▸ Exercise input:
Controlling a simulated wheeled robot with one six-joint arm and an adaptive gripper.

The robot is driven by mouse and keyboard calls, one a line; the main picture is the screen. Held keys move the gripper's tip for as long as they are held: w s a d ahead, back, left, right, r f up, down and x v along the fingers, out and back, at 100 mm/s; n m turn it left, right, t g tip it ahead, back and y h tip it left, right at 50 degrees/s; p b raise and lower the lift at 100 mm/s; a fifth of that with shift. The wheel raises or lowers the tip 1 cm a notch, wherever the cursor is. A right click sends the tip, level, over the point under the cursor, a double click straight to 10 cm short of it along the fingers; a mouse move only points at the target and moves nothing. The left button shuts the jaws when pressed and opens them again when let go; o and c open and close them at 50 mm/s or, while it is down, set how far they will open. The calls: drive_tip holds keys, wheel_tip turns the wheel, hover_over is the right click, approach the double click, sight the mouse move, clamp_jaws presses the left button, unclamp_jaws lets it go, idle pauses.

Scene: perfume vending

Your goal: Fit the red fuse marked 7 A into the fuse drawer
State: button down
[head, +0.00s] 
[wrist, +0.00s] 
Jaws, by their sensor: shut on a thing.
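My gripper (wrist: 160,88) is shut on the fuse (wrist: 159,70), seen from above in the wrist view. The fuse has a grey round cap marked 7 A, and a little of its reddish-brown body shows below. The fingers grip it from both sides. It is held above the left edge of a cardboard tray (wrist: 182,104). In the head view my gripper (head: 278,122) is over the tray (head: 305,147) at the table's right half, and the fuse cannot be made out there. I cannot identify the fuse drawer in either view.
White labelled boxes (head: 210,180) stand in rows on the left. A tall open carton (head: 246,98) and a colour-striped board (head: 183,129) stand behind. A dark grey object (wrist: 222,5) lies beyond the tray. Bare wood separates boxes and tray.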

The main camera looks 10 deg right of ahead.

--

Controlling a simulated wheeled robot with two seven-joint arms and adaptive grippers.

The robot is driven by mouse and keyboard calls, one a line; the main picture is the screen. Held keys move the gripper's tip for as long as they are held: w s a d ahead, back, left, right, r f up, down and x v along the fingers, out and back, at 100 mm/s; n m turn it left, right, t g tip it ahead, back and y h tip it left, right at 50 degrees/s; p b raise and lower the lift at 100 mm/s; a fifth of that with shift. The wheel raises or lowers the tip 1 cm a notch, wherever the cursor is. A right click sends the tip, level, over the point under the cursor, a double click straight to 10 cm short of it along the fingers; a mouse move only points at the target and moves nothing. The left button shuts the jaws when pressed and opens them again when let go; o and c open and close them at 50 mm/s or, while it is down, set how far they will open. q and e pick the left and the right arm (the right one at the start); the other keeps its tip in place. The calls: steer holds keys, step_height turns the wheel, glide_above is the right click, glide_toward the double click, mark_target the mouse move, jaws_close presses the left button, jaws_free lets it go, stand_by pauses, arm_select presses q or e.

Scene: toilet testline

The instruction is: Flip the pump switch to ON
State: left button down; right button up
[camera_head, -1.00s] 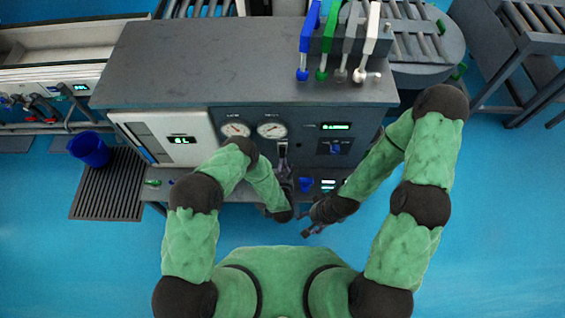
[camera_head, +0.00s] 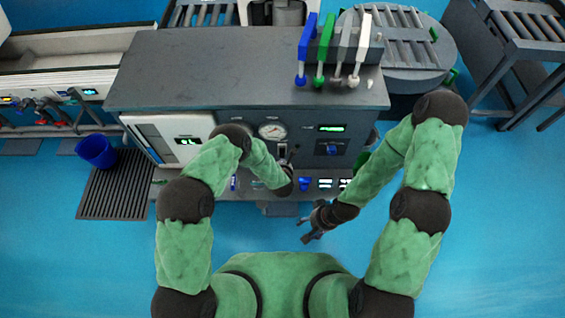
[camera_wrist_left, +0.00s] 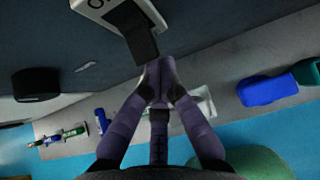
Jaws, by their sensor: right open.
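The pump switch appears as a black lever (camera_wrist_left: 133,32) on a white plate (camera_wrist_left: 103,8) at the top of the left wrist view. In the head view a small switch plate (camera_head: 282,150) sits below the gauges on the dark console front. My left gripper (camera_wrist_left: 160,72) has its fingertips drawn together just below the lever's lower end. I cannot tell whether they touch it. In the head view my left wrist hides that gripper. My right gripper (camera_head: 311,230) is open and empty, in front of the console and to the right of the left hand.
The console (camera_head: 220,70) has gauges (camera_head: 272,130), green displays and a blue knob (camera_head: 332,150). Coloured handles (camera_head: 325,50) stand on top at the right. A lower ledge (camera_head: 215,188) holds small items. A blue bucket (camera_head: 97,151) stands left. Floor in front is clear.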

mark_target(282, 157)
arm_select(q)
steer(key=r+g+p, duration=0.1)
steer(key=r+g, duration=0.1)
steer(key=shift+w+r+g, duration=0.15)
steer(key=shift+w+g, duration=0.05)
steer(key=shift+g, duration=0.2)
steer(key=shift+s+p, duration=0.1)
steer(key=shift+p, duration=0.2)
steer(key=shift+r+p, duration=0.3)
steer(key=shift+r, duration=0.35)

▸ What you need to do: Look through the entries above and list every line containing "simulated".

▸ Result of the task:
Controlling a simulated wheeled robot with one six-joint arm and an adaptive gripper.
Controlling a simulated wheeled robot with two seven-joint arms and adaptive grippers.

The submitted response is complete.